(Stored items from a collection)
= = =

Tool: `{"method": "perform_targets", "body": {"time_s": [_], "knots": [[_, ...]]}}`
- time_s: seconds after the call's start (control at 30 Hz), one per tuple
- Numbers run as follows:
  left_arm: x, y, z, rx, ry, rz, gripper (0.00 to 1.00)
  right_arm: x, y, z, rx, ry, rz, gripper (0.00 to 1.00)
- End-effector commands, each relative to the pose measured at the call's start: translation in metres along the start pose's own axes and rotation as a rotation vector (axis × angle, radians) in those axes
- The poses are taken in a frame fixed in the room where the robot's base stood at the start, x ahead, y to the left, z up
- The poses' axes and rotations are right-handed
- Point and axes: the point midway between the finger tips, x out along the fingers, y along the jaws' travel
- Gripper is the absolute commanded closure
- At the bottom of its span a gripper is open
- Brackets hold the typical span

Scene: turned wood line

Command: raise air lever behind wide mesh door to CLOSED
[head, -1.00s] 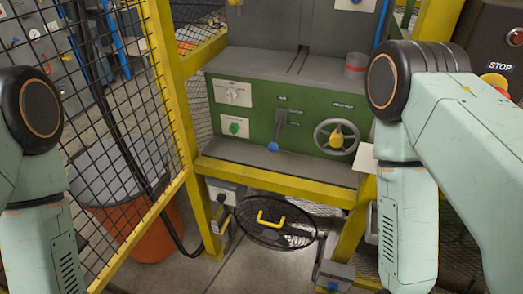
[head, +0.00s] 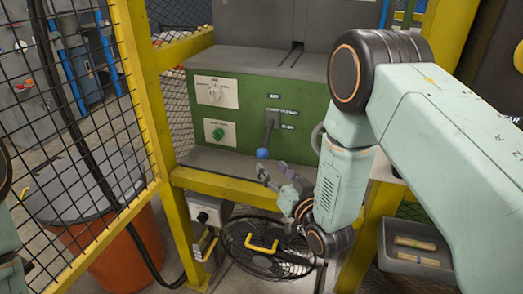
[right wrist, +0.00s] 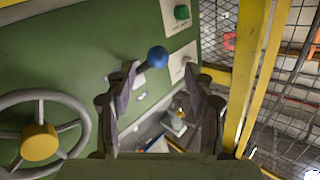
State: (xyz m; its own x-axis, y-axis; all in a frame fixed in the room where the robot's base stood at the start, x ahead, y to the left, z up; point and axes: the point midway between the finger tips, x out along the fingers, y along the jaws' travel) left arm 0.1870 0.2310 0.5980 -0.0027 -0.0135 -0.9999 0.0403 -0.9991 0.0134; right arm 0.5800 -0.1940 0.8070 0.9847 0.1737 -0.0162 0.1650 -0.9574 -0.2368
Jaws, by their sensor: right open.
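The air lever (head: 269,130) is a dark handle with a blue ball knob (head: 262,153). It hangs downward on the green machine face (head: 315,92), beside small white-lettered labels. My right gripper (head: 273,170) is open and empty, just below and right of the knob in the head view. In the right wrist view the blue knob (right wrist: 158,57) shows between and beyond the tips of my right gripper (right wrist: 160,82); I see no clear contact. The wide mesh door (head: 130,80) with its yellow frame stands open at the left. My left gripper is out of view.
A handwheel with a yellow hub (right wrist: 40,142) is beside the lever, mostly hidden by my right arm in the head view. A yellow rail (head: 230,184) runs below the panel. An orange bin (head: 125,262) and a round fan (head: 240,250) stand below.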

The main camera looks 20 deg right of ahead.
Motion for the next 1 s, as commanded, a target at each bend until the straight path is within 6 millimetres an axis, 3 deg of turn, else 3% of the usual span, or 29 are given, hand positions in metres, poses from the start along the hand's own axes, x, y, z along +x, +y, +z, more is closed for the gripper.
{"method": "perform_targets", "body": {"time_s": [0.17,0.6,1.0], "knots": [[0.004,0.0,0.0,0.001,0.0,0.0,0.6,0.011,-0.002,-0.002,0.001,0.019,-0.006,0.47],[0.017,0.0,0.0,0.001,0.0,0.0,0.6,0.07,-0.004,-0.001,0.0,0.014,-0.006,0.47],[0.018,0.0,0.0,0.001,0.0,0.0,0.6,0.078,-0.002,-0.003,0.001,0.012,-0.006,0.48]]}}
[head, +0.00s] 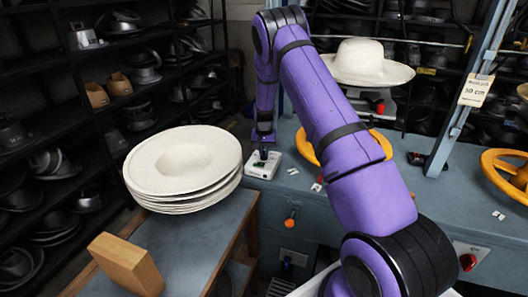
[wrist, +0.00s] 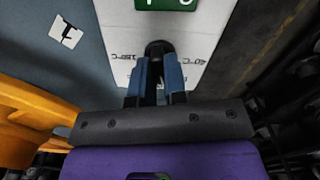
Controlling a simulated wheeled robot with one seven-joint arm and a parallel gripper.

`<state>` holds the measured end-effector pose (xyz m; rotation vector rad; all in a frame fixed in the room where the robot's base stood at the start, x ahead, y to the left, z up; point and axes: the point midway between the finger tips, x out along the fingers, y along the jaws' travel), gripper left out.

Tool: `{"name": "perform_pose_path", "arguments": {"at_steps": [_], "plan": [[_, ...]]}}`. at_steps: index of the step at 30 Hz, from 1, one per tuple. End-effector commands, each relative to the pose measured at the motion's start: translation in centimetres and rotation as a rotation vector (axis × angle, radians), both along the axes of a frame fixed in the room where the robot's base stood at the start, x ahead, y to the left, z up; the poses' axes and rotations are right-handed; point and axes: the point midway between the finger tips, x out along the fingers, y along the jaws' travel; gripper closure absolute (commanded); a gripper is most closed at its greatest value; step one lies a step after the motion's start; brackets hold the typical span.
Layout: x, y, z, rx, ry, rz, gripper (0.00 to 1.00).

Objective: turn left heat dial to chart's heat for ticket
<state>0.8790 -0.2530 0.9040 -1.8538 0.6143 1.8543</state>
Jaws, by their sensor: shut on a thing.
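The left heat dial is a black knob (wrist: 158,47) on a white plate (wrist: 115,40) printed with small marks around it. In the wrist view my gripper (wrist: 156,92) has its two blue-grey fingers closed around the knob. In the head view my gripper (head: 263,146) reaches down to the white dial box (head: 262,166) on the blue-grey bench, and the knob is mostly covered. A green display (wrist: 167,4) shows cut off at the top of the wrist view; its figures are not fully readable. A hanging tag (head: 476,91) at right reads "50 cm". I cannot make out a heat chart.
A stack of cream hats (head: 184,166) and a wooden block (head: 125,264) are on the side table at left. A wide-brimmed hat (head: 361,63) is on the press behind my arm.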

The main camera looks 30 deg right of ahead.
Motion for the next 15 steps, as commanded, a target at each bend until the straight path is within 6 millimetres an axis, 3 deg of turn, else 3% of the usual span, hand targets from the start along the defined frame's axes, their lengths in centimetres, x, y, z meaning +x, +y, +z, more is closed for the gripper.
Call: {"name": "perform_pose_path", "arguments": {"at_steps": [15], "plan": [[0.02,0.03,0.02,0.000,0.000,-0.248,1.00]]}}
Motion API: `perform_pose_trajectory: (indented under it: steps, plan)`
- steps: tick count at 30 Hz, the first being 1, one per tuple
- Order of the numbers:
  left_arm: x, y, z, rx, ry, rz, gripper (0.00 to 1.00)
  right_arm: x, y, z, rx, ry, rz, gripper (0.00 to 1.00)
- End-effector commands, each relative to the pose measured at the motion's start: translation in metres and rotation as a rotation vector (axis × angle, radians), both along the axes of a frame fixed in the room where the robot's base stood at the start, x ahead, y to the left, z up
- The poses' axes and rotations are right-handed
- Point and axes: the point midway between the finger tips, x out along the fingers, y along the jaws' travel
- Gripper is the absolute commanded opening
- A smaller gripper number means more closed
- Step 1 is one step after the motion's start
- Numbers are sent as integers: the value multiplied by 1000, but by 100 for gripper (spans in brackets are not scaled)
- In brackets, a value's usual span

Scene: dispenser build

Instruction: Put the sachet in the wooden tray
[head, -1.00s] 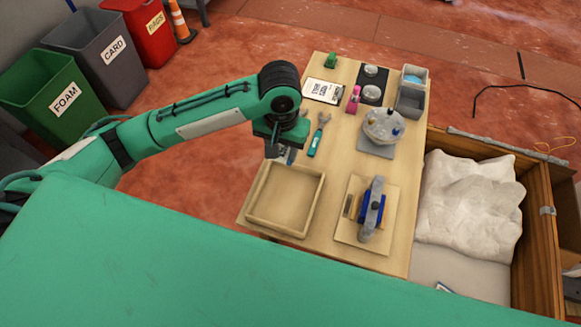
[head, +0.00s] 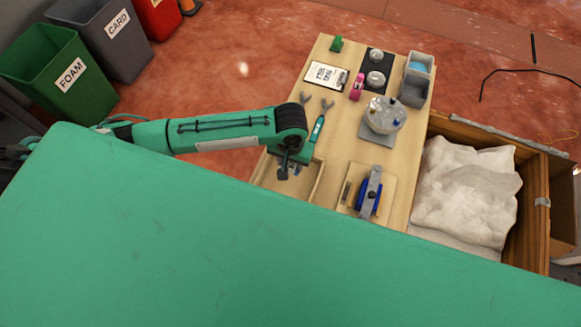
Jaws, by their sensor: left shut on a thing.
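The wooden tray (head: 318,183) lies at the near left of the table. Its front part is hidden behind my green body. My left gripper (head: 284,174) points down over the tray's inside, with the arm coming in from the left. It is shut on a small blue and pale thing (head: 297,169), which looks like the sachet, mostly hidden by the gripper. I cannot tell whether it touches the tray floor. My right gripper is not in view.
Right of the tray is a board with a blue and grey clamp-like device (head: 370,192). A wooden crate (head: 535,215) stands at right.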

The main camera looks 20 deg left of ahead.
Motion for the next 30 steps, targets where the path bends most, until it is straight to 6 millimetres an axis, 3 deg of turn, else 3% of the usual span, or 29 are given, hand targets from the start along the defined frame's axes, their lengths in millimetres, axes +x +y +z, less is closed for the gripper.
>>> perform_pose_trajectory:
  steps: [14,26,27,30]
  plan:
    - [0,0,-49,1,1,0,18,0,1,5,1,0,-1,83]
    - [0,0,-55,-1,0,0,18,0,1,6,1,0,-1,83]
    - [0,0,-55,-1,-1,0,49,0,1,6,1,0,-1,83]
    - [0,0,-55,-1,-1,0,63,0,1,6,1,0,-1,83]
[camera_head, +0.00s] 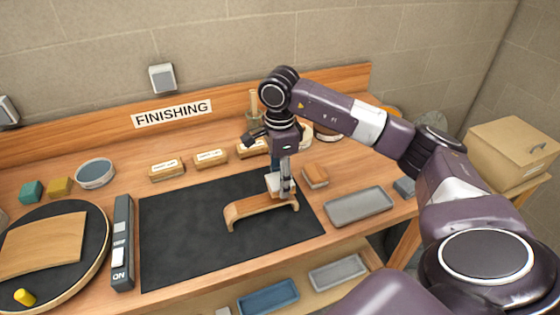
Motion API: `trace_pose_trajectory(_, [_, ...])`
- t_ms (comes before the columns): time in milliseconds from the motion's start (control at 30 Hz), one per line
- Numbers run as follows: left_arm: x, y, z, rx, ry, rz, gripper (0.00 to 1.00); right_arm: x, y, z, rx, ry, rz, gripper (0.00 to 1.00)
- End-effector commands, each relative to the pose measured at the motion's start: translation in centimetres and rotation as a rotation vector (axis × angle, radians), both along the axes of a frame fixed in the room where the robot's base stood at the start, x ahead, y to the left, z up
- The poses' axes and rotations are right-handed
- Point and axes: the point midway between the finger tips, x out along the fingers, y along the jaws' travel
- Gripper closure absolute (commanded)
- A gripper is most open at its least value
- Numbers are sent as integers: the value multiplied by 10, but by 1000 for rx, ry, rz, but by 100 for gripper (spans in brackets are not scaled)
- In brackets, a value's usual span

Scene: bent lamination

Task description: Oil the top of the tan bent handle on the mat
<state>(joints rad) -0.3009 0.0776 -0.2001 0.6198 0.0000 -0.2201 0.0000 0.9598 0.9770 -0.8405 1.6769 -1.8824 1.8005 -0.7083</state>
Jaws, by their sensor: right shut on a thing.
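The tan bent handle (246,208) stands on the black mat (185,225), with its ends turned down and its top facing up. My right gripper (284,188) points straight down over the right part of the handle. It is shut on a small pale pad (272,181). The pad is low over the handle's right end; whether it touches the wood cannot be told, as the fingers hide part of it. My left gripper does not show.
Several labelled wooden blocks (166,170) stand behind the mat. A wood-topped block (315,176) and grey tray (358,206) are to its right. Left are a switch bar (122,243) and a round turntable (98,238) bearing a curved wooden panel (42,245). The mat's left half is clear.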

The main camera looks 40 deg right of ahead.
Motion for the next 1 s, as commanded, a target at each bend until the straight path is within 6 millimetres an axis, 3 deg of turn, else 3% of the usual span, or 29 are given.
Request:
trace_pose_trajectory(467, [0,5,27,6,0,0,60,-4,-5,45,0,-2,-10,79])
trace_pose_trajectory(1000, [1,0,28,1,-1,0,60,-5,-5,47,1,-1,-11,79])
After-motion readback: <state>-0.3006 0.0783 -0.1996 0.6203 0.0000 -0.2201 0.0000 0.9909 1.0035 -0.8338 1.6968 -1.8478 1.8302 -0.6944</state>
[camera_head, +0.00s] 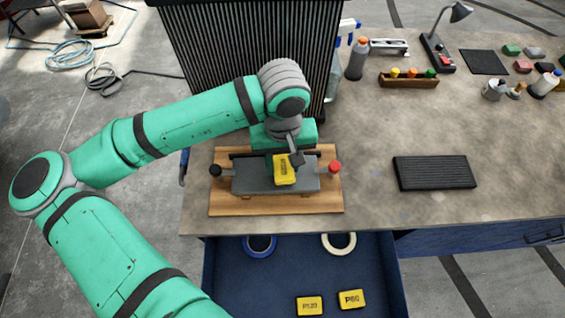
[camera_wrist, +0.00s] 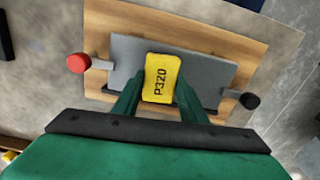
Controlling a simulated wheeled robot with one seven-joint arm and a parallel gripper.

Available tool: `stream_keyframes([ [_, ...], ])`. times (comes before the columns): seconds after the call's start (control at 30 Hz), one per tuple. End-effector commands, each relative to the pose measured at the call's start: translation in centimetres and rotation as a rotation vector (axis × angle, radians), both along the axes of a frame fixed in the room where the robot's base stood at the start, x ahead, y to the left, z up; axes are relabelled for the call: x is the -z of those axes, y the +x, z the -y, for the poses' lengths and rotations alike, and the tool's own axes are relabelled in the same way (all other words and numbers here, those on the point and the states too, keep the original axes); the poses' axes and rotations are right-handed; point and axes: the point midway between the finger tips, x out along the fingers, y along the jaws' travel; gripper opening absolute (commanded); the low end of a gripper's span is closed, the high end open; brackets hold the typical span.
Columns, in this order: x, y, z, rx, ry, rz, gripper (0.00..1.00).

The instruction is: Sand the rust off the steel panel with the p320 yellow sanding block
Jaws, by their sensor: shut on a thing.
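The yellow sanding block (camera_head: 285,171) is held over the grey steel panel (camera_head: 245,178). In the wrist view the block (camera_wrist: 161,78) reads P320. My gripper (camera_wrist: 160,95) is shut on it, one finger on each side. The panel (camera_wrist: 210,77) lies on a wooden board, with a black-knobbed clamp (camera_head: 216,170) at one end and a red-knobbed clamp (camera_head: 334,167) at the other. No rust shows on the visible part of the panel; the area under the block is hidden. I cannot tell whether the block touches the panel.
An open blue drawer (camera_head: 290,285) below holds P120 (camera_head: 310,306) and P60 (camera_head: 352,299) yellow blocks and two tape rolls. A ribbed black panel (camera_head: 250,50) stands behind the board. A black mat (camera_head: 434,172) lies to the right, with bare bench between.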

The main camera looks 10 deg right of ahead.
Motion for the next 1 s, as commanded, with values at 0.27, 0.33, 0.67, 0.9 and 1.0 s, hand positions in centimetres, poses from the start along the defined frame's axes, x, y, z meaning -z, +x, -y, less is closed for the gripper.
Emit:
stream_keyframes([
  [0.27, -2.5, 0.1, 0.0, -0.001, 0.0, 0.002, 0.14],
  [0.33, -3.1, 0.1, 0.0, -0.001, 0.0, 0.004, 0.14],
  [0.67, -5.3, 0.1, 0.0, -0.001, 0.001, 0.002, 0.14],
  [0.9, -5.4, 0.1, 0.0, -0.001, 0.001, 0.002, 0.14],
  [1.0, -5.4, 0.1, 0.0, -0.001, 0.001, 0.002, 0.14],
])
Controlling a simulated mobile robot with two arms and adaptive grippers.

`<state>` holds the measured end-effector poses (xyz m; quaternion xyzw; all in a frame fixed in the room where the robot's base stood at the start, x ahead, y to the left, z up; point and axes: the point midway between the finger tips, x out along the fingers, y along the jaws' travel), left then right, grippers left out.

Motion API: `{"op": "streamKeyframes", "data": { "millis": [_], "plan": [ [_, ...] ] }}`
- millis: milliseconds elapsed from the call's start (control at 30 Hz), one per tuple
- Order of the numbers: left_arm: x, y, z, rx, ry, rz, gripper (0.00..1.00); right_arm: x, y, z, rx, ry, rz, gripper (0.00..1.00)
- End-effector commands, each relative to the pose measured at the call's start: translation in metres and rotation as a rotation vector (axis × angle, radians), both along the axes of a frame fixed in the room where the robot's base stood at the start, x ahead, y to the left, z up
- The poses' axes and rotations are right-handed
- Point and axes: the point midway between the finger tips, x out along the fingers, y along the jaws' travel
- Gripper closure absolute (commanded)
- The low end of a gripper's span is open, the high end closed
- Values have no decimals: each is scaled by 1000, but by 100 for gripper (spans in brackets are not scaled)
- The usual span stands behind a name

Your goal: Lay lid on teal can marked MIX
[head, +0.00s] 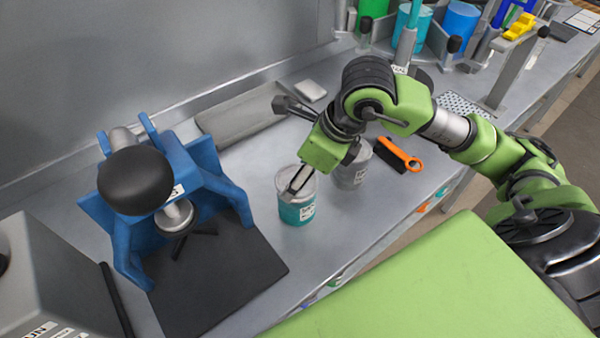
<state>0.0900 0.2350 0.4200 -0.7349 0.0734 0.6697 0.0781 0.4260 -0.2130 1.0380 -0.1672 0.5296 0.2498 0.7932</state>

= = =

• [Given problem]:
Both the first line of the records above and the line containing "State: (xyz m;" belong in the copy; please return them and every line between, exactly, minus the pictures.

• [Solved exercise]:
Tool: `{"method": "perform_targets", "body": {"time_s": [_], "knots": [[_, ...]]}}`
- time_s: seconds after the call's start (control at 30 Hz), one per tuple
- Numbers run as follows:
  left_arm: x, y, z, rx, ry, rz, gripper (0.00 to 1.00)
  right_arm: x, y, z, rx, ry, rz, gripper (0.00 to 1.00)
- End-effector commands, each relative to the pose measured at the call's start: translation in metres along the start pose's own axes and rotation as a rotation vector (axis × angle, radians) in those axes
- The poses are taken in a frame fixed in the room where the robot's base stood at the start, x ahead, y to the left, z up
- The poses' axes and rotations are right-handed
- Point and axes: the point midway between the finger tips, x out along the fingers, y along the jaws' travel
- Gripper is the absolute commanded closure
- At the bottom of its span a gripper is open
- Brackets hold the typical span

Scene: turned wood line

Command: raise air lever behind wide mesh door to CLOSED
[head, -1.00s] 
[head, +0.00s] 
[right wrist, +0.00s] 
State: (xyz m; its own x-axis, y-axis; all in a frame fixed in the room where the robot's base stood at the start, x ahead, y to the left, z up; point and axes: the point midway between the finger tips, x out along the fingers, y along the jaws' travel) left arm 0.1870 0.2310 0.5980 -0.0027 -0.0135 -0.9999 0.0403 -0.9991 0.0134; right arm 0.5800 -0.1940 0.8070 0.9847 0.1737 -0.0162 0.1650 -0.9574 -0.2368

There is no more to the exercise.